::: Given material :::

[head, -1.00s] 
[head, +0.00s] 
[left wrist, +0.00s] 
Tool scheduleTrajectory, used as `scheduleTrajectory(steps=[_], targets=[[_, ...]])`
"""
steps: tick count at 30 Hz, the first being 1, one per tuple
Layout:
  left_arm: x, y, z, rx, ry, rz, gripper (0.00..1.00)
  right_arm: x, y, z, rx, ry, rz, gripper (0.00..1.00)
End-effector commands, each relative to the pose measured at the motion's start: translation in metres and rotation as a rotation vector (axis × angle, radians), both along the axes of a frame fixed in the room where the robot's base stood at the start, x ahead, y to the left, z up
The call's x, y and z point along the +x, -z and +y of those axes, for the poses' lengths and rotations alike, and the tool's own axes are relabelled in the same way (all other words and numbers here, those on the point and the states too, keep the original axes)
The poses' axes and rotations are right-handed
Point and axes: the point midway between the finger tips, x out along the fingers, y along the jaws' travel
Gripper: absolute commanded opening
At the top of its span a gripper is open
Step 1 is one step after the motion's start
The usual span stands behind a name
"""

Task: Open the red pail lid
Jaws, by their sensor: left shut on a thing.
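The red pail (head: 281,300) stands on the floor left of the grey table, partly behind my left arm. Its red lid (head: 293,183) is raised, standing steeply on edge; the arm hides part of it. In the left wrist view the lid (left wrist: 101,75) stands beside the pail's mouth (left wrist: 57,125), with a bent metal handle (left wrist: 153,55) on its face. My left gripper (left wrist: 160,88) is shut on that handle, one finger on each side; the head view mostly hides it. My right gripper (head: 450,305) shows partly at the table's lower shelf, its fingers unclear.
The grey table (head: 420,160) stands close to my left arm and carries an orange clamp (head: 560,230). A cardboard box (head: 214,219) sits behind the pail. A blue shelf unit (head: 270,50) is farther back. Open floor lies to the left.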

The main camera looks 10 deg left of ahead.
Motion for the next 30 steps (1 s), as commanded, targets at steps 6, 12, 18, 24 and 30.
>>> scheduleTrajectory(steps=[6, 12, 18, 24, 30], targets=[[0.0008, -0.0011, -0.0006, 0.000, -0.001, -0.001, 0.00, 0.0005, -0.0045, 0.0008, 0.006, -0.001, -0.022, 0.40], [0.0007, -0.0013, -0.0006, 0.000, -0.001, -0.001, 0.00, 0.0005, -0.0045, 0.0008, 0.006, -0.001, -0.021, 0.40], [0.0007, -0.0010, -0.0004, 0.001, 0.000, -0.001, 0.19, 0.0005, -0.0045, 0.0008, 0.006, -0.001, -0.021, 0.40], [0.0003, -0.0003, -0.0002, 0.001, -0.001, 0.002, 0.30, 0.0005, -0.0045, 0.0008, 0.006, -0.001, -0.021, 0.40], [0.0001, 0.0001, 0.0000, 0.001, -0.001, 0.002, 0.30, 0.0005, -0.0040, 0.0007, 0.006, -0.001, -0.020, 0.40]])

:::

**Given instruction:**
Everything in the listing above should be restated exactly.

**Task result:**
[head, -1.00s] 
[head, +0.00s] 
[left wrist, +0.00s] 
Tool scheduleTrajectory, used as `scheduleTrajectory(steps=[_], targets=[[_, ...]])`
"""
steps: tick count at 30 Hz, the first being 1, one per tuple
Layout:
  left_arm: x, y, z, rx, ry, rz, gripper (0.00..1.00)
  right_arm: x, y, z, rx, ry, rz, gripper (0.00..1.00)
End-effector commands, each relative to the pose measured at the motion's start: translation in metres and rotation as a rotation vector (axis × angle, radians), both along the axes of a frame fixed in the room where the robot's base stood at the start, x ahead, y to the left, z up
The call's x, y and z point along the +x, -z and +y of those axes, for the poses' lengths and rotations alike, and the tool's own axes are relabelled in the same way (all other words and numbers here, those on the point and the states too, keep the original axes)
The poses' axes and rotations are right-handed
Point and axes: the point midway between the finger tips, x out along the fingers, y along the jaws' travel
Gripper: absolute commanded opening
At the top of its span a gripper is open
Step 1 is one step after the motion's start
The usual span stands behind a name
"""

Task: Open the red pail lid
Jaws, by their sensor: left shut on a thing.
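The red pail (head: 281,300) stands on the floor left of the grey table, partly behind my left arm. Its red lid (head: 293,183) is raised, standing steeply on edge; the arm hides part of it. In the left wrist view the lid (left wrist: 101,75) stands beside the pail's mouth (left wrist: 57,125), with a bent metal handle (left wrist: 153,55) on its face. My left gripper (left wrist: 160,88) is shut on that handle, one finger on each side; the head view mostly hides it. My right gripper (head: 450,305) shows partly at the table's lower shelf, its fingers unclear.
The grey table (head: 420,160) stands close to my left arm and carries an orange clamp (head: 560,230). A cardboard box (head: 214,219) sits behind the pail. A blue shelf unit (head: 270,50) is farther back. Open floor lies to the left.

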The main camera looks 10 deg left of ahead.
Motion for the next 30 steps (1 s), as commanded, targets at steps 6, 12, 18, 24 and 30.
>>> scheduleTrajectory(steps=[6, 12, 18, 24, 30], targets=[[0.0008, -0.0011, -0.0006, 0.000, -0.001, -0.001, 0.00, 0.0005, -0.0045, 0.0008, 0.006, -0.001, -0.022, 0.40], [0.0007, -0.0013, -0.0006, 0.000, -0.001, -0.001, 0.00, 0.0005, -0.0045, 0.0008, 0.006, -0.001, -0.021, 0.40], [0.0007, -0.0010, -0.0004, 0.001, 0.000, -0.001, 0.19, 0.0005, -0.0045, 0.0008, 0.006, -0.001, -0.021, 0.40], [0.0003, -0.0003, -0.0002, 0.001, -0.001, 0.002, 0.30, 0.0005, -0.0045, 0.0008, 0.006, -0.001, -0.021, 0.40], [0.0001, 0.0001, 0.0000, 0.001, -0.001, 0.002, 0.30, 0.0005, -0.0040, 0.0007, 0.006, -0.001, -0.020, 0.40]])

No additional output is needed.